Our strategy to provide valuable recommendations involved finding the top subway stations with respect to foot traffic, and then verifying that the population in the surrounding areas held demographics that could place them in WTWY’s target audience.
In order to do this, we used data from the NYC MTA to analyze foot traffic across the NYC subway system. We also incorporated census data from the American Community Survey to analyze demographics, and Census location data to tie these two datasets together.
Turnstile Usage Data - 2016:
Included in this dataset was:
- C/A, Unit and SCP: unique identifiers for turnstiles
- Station, Linename and Divison: information for each station
- Date, Time, Desc: temporal data and notes for each sample
- Entries and Exits: the volume of foot traffic in and out of the station for each sample
American Community Survey Data
This dataset included a lot of demographic information.
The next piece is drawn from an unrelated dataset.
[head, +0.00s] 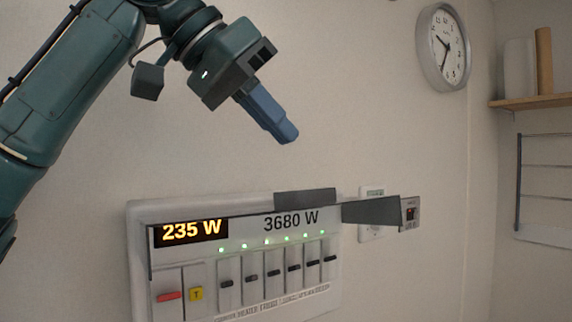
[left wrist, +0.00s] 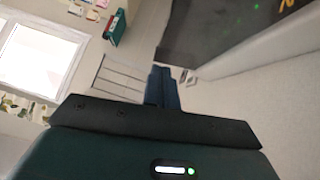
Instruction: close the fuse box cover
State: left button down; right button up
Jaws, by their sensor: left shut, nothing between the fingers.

The specific features we looked for each area were:
- TotalPop, Men, Women: Sample populations
- Income: Median Household Income
- Transit: the percentage of the population commuting via public tranpsortaion
- CensusTract: id for each sample
We combined this with data from the Census Block Conversions API in order to look at the demographics geospatially. This included:
- Latitude and Longitude
- BlockCode: id for each record
We combined these two census datasets on CensusTract and BlockCode. CensusTract is equivalent to the first 11 digits of BlockCode.
Luckily, the Census datasets were already relatively clean.
The MTA data was a different story!
A few of the issues we had to address were:
- the fact that samples were on an individual turnstile level, rather than per station
- samples were cumulative across time
- some turnstiles were defective, meaning they’d reset randomly, subtract values and sometimes send the same record twice
We dealt with this by:
- aggregating individual turnstile traffic for each station
- distributing traffic across time intervals per station
- filtering for outliers, discarding the 99% quantile
Subway Traffic Findings
Once we had our data in a relatively clean state, we analyzed the top stations by traffic. We measured traffic by adding the number of entrances and exits for each station together, to get an absolute total.
We found that the top stations were in central Midtown Manhattan, and were all major hubs. The top 20 stations according to our analysis are shown below:
Once we had an idea of our top performers, we decided to zoom in and look at traffic at each of the top 4 stations. They had very similar distributions:
Each of the top stations has a conspicuous spike in March and, upon further investigation, we saw that this was consistent across all of the stations in the subway system. This either points to an actual spike in traffic, or (more likely) some further data cleaning that we should do.
Since we had a tight timeframe, we decided to use this as is.
Some notable observations from these graphs are:
- spikes occur on weekdays
- dips occur on weekends
- there is slightly more traffic in the spring and summer
- there is a gap in june, where our filtering probably identified outliers (this could be revisited to ensure we didn’t filter out valid samples)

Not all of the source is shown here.